Doch das System steht und fällt mit seinen Apps und natürlich der Stabilität. Schon bei den Hauseigenen Microsoft Apps hat man oft den Eindruck, dass die verschiedenen Abteilungen nicht miteinander reden dürfen. Die Menüs sind inkonsistent, die Apps greifen nicht wirklich ineinander, einige sind instabil oder funktionieren einfach nur halb. Beispiele? Klar: Die Outlook Mail App ist da so ein Kandidat. Großartiges Konzept, angenehme Bedienung, aber die Notifications funktionieren einfach nicht. Im Lockscreen werden fünf neue Mails angezeigt, aus denen im Notification-Center zwei werden, in den Live-Tiles noch eine und am Ende waren es dann drei ungelesene E-Mails. Ja, ich weiß, unlogisch oder?
Gepaart wird die Inkonsistenz dann mit Instabilität, was nicht immer zum Absturz der App führt, aber häufig dazu, dass die App komplett geschlossen und neu gestartet werden muss. Ein Beispiel ist die Fotos-App, die sich gerne mal aufhängt, sodass man keine Fotos mehr über WhatsApp, Telegram und Co. Teilen kann. Das Kuriose ist dabei, dass das Auswahlfenster für Fotos noch erscheint, man beim Antippen des Fotos aber immer ein Foto rechts unterhalb des gewünschten Fotos auswählt.
Insgesamt ist die App-Basis weiterhin relativ dünn und viele Apps sind noch nicht richtig angepasst. Offizielle Apps der „großen“ Anbieter wie Facebook, Twitter (mittlerweile durch ein großes Update auf Augenhöhe mit iOS/Android), Instagram (jetzt immerhin als Beta) oder gar Google fehlen entweder komplett, oder wenn vorhanden sind es alte, eher rudimentäre Versionen. Klar gibt es Alternativen wie 6Tag für Instagram oder Aeries, Tweet it! und Tweetium für Twitter, aber auch diese Alternativen haben noch so ihre Probleme mit der neuen Windows Plattform.
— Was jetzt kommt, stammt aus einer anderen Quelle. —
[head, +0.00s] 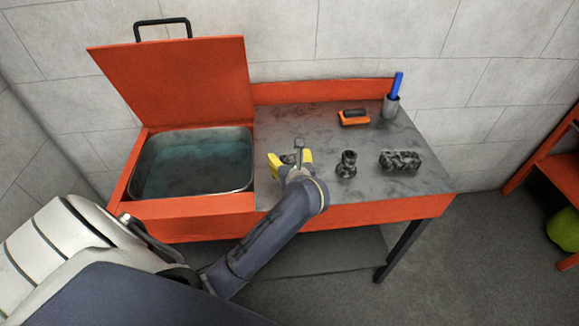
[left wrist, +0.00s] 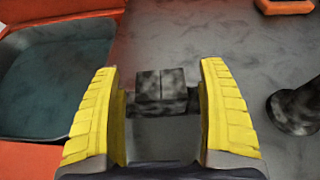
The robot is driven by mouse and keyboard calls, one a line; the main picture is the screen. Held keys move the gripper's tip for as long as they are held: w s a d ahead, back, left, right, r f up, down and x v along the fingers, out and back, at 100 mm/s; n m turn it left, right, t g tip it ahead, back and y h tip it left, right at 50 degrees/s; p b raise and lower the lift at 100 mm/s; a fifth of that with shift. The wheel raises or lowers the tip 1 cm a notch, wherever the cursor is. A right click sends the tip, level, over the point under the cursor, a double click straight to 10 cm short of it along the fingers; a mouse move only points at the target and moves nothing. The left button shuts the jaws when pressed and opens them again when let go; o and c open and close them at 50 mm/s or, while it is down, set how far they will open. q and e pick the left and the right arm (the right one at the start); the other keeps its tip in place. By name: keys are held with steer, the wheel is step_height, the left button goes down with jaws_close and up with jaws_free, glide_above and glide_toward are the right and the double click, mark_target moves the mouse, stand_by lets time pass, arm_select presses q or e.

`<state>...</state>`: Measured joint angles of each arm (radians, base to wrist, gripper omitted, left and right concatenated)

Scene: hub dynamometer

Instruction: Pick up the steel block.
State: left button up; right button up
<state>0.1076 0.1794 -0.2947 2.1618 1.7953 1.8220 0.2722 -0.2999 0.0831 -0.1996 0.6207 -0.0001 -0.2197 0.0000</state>
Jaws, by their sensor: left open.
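A small dark, mottled block (left wrist: 161,92), which looks like the steel block, lies on the grey worktop between the yellow fingers of my left gripper (left wrist: 160,68) in the left wrist view. Gaps show between the block and both fingers. In the head view my left gripper (head: 290,158) is low over the worktop, open, just right of the basin. There the block (head: 288,158) shows only as a small dark patch, partly hidden by the gripper. My right gripper is not in view.
A dark spool-shaped part (head: 346,164) and a larger mottled blocky part (head: 400,161) stand right of the gripper.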

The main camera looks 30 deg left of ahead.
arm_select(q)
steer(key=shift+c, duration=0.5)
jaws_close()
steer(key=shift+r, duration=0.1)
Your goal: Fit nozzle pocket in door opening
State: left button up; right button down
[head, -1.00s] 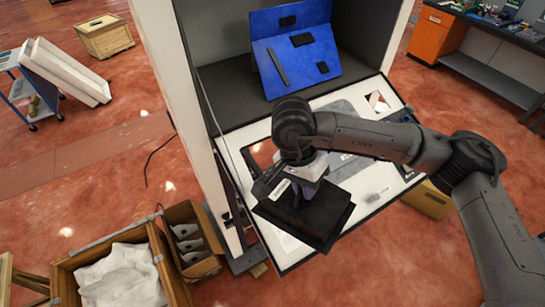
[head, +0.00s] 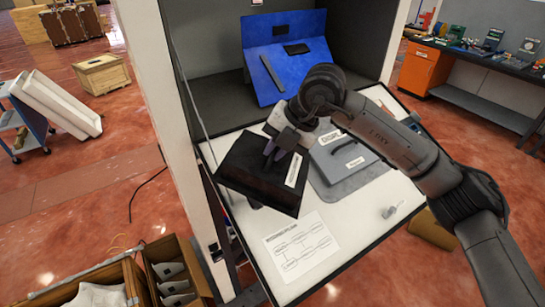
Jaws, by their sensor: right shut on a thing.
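The nozzle pocket (head: 258,178) is a black, box-like piece. It is tilted in the head view, over the left part of the white panel (head: 352,229). My right gripper (head: 276,150) is shut on it from above. I cannot tell whether the pocket touches the panel or hangs just above it. The door opening is not visible now; the pocket and my arm cover parts of the panel. My left gripper is not in view.
A grey plate with a handle (head: 347,157) lies on a grey mat. A printed diagram (head: 300,246) and a small metal part (head: 391,212) lie on the panel. A blue board (head: 284,60) stands in the cabinet behind. An open box (head: 173,272) is on the floor.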

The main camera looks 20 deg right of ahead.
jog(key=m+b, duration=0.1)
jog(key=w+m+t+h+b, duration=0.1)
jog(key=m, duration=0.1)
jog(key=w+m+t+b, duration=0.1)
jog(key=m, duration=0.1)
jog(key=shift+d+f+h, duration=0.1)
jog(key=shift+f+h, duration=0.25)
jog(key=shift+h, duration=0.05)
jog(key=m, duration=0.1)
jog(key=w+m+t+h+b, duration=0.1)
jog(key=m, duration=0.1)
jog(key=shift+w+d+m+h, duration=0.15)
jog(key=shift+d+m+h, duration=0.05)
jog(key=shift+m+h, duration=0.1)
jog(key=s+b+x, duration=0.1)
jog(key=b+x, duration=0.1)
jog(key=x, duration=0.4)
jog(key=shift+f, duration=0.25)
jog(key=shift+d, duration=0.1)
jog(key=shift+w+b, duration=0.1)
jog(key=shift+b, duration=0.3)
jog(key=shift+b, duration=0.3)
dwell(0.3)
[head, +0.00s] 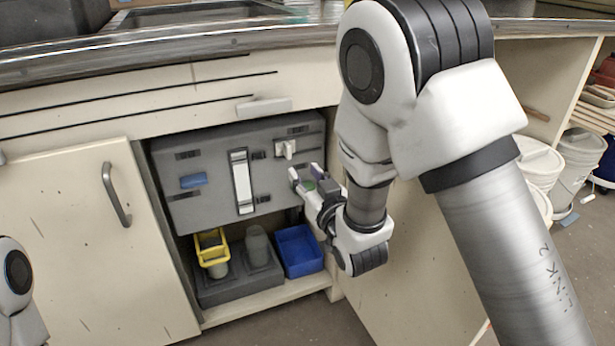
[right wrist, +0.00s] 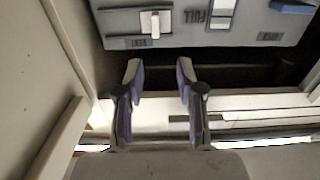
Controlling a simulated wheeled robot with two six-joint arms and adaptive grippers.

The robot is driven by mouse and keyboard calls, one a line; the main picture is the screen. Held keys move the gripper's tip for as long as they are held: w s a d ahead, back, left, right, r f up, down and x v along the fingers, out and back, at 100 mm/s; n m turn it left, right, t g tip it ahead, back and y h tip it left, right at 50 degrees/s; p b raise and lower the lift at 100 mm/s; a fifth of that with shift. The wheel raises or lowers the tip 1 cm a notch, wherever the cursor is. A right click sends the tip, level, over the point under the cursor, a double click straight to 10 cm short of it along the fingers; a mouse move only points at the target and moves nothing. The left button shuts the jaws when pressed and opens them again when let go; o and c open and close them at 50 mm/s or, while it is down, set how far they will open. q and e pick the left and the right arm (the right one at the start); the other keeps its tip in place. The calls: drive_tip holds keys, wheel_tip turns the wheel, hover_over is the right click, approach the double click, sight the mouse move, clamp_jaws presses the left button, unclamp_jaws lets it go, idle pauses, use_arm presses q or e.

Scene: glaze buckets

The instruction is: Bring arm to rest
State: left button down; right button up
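My right gripper (head: 304,172) is in front of the open cabinet in the head view, beside the lower right part of a grey panel (head: 220,160). In the right wrist view, its two fingers (right wrist: 158,72) stand apart with nothing between them. The panel also shows at the top of that view (right wrist: 185,28), beyond the fingertips. The panel carries a white switch (head: 285,148), a tall white rocker (head: 242,181) and a blue piece (head: 193,180). Only a joint of my left arm shows at the left edge of the head view; my left gripper is out of view.
Below the panel are a yellow container (head: 211,248), a grey cylinder on a dark base (head: 257,246) and a blue bin (head: 298,250). A cabinet door (head: 90,255) stands at left. The countertop edge (head: 160,57) runs above. White buckets (head: 577,160) stand at right.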

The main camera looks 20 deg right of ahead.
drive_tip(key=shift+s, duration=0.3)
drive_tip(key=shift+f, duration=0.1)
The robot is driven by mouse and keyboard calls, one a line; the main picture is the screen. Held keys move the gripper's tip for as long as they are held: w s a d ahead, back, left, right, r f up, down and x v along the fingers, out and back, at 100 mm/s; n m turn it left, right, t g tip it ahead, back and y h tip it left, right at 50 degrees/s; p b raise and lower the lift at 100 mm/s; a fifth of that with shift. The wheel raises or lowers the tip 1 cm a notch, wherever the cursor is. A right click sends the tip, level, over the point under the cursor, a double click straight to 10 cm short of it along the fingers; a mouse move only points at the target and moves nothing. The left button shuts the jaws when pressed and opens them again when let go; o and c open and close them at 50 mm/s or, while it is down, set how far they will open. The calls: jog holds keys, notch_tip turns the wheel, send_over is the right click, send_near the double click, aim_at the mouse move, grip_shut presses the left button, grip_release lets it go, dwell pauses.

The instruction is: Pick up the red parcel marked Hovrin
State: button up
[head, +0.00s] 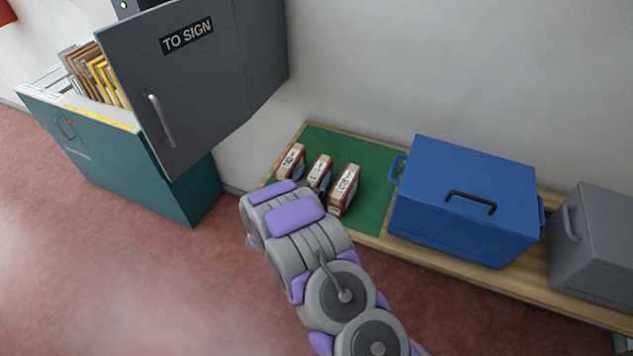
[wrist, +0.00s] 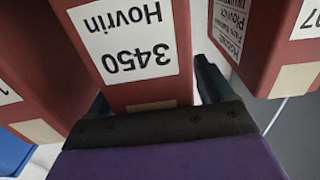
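The red parcel marked Hovrin (wrist: 143,85) stands between two other red parcels; its white label, upside down in the wrist view, reads Hovrin 3450. In the head view it appears to be the middle parcel (head: 320,168), partly hidden by my arm. My gripper (wrist: 152,82) is at the parcel, with one dark finger on each side of it. A pale gap shows between the parcel and the right finger, so the gripper looks open around it. The left finger is mostly hidden beside the parcel. In the head view my wrist hides most of the gripper.
Red parcels flank it closely: one marked Plovich (wrist: 240,40) and another (wrist: 35,75). They stand on a green mat (head: 376,185) on a wooden bench (head: 568,283). A blue box (head: 460,200) and a grey box (head: 600,240) stand right. An open "TO SIGN" door (head: 205,85) is left.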

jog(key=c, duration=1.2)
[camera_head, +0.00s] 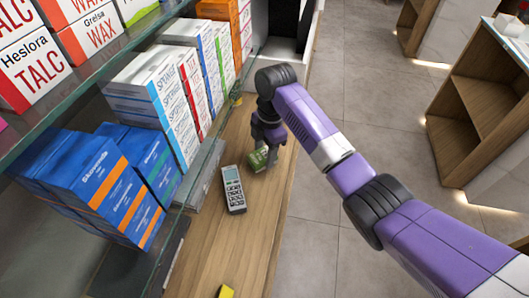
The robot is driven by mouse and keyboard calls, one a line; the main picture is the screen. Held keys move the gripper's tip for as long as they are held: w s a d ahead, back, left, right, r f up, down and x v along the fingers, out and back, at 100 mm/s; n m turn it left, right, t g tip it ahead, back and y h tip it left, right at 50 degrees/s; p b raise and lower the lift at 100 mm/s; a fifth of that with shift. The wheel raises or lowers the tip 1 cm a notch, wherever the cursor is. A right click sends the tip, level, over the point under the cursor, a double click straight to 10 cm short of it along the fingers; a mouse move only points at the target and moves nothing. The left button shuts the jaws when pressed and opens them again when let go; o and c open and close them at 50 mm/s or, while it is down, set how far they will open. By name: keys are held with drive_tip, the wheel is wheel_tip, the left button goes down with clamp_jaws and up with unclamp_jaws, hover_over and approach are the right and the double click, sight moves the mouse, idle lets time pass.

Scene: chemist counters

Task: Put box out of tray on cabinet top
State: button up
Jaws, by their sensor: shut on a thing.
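My gripper (266,140) points down over the wooden cabinet top (252,225). It is shut on a small green box (258,159), which is at or just above the wood; I cannot tell whether it touches. The fingers and part of the box are hidden by my wrist and the viewing angle. I cannot make out a tray with certainty.
A grey handheld phone or terminal (233,188) lies on the wood left of the green box. A yellow item (226,291) is at the front edge. Shelves with blue boxes (95,180) and white boxes (165,95) stand left. A glass shelf edge overhangs there. Open floor lies right.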

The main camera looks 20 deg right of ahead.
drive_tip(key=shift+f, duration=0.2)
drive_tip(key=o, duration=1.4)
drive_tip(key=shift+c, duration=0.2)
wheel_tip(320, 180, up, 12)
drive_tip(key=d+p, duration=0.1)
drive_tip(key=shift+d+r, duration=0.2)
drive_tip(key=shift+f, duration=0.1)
Ich sehe weiterhin viel Potenzial in Windows 10 Mobile, doch gerade seitens der Apps muss sich auch Microsoft noch ordentlich Mühe geben. Das System an sich lief wie erwähnt seit dem Update auf die .164 sehr stabil und performant, hier hat Microsoft also seine Hausaufgaben gemacht.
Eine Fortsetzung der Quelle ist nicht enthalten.